▸ Given information:
....
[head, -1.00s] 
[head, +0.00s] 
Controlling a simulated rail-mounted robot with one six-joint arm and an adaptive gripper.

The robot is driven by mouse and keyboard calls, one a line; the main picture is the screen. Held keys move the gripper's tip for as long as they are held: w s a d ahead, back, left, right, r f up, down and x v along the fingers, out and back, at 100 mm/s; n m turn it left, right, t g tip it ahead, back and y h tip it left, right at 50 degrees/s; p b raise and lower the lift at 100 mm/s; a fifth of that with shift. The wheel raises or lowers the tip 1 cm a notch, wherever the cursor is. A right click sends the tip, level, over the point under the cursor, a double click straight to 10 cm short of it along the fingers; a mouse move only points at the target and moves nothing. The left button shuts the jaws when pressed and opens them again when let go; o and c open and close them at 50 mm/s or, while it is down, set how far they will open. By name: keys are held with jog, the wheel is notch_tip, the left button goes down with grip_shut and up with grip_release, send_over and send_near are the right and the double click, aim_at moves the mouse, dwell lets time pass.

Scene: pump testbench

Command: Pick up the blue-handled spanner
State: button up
....
▸ Short task: Give back the data above exactly as it appears.

▸ Task result:
[head, -1.00s] 
[head, +0.00s] 
Controlling a simulated rail-mounted robot with one six-joint arm and an adaptive gripper.

The robot is driven by mouse and keyboard calls, one a line; the main picture is the screen. Held keys move the gripper's tip for as long as they are held: w s a d ahead, back, left, right, r f up, down and x v along the fingers, out and back, at 100 mm/s; n m turn it left, right, t g tip it ahead, back and y h tip it left, right at 50 degrees/s; p b raise and lower the lift at 100 mm/s; a fifth of that with shift. The wheel raises or lowers the tip 1 cm a notch, wherever the cursor is. A right click sends the tip, level, over the point under the cursor, a double click straight to 10 cm short of it along the fingers; a mouse move only points at the target and moves nothing. The left button shuts the jaws when pressed and opens them again when let go; o and c open and close them at 50 mm/s or, while it is down, set how far they will open. By name: keys are held with jog, the wheel is notch_tip, the left button goes down with grip_shut and up with grip_release, send_over and send_near are the right and the double click, aim_at moves the mouse, dwell lets time pass.

Scene: pump testbench

Command: Pick up the blue-handled spanner
State: button up

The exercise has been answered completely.